28mm Footsore terrorist insurgent technical with Empress miniature

I also added some brass rod clippings to look like spent shell casings in the truck bed.

28mm Footsore terrorist insurgent technical with Empress miniature

Finally, I painted up a few Empress journalists to use as objective markers during games. The sculpting of the main reporter's face unfortunately looked a bit like Voldemort with its very flat nose, but what are you going to do. The "Press" wording was added to his vest using more of the dry rub decals.

28mm Empress journalist miniatures

The journalist figures were another of the oversized type Empress is releasing in their modern range. As you can see below, this supposed 28mm figures is almost 33mm to the eye when on its base. I'll just have to say it's a Dutch news crew if anyone comments on the height.

28mm Empress journalist miniature - size is way too big!

Which brings me to the next question, how do all these ranges in my force compare to one another?

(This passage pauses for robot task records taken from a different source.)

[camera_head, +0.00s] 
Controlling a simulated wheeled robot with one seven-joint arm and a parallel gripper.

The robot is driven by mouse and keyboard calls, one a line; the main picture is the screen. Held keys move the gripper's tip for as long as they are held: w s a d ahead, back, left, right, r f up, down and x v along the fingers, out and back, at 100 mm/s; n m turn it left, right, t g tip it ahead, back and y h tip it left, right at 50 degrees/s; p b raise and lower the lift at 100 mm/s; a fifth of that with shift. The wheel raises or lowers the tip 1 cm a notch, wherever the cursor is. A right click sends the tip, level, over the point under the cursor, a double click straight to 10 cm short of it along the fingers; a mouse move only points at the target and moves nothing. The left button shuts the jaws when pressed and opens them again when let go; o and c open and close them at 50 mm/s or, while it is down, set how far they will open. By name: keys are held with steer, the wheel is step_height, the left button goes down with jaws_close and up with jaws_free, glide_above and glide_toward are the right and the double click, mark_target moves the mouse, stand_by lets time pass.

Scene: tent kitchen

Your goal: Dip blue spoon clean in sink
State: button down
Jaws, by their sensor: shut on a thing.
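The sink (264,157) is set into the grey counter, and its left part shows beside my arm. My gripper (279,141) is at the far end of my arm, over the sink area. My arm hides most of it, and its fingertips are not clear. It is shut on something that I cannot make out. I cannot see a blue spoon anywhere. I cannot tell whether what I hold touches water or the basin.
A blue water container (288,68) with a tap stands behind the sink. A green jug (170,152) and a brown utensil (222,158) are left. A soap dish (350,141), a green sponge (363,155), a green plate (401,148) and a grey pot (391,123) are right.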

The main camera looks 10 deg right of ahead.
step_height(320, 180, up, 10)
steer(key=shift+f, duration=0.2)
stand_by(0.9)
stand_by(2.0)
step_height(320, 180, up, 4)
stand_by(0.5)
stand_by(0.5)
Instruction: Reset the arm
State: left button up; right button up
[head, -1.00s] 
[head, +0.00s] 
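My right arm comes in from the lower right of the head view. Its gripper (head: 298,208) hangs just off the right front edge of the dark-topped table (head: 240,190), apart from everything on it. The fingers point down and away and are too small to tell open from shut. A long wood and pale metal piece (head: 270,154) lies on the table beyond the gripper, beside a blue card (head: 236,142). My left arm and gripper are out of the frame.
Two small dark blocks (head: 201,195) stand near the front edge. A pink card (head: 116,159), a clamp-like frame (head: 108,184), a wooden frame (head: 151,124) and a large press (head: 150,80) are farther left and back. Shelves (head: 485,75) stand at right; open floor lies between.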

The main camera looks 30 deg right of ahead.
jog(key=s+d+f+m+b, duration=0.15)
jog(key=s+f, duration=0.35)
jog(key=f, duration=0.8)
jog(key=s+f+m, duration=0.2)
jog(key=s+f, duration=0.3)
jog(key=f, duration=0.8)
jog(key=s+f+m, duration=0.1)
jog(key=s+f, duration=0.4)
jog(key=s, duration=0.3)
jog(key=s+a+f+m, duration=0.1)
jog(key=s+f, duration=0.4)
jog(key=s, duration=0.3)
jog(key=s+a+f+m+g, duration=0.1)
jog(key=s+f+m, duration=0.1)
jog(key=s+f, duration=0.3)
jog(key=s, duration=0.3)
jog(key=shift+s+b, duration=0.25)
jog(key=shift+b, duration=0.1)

28mm Modern Miniature Size Comparison: The Assault Group (TAG), Footsore, Empress, Eureka
Left to Right: The Assault Group, Footsore (no cast base), Empress (base removed), Empress (base removed), Eureka

28mm Modern Miniature Size Comparison: The Assault Group (TAG), Footsore, Empress, Eureka
Left to Right: The Assault Group, Footsore (no cast base), Empress (base removed), Eureka

28mm Modern Miniature Size Comparison: The Assault Group (TAG), Footsore, Empress, Eureka
Left to Right: The Assault Group, Empress (base removed), Footsore (no cast base), Eureka

As you can see, there was some height variability among the Empress figures, and with the bases removed it was hit or miss on if they would still tower over the other miniatures. Figure bulk varied across the brands, with Footsore being on the thin side, Eureka somewhere in the middle, and Empress and TAG being a bit more hefty. Weapon sizes were fairly close across all the brands. With the unifying paint jobs and basing, I think they we will generally look good en mass, with perhaps just a few figures that shouldn't be put in the same units.

With that, it is now time to start on the French Foreign Legion force to counteract them.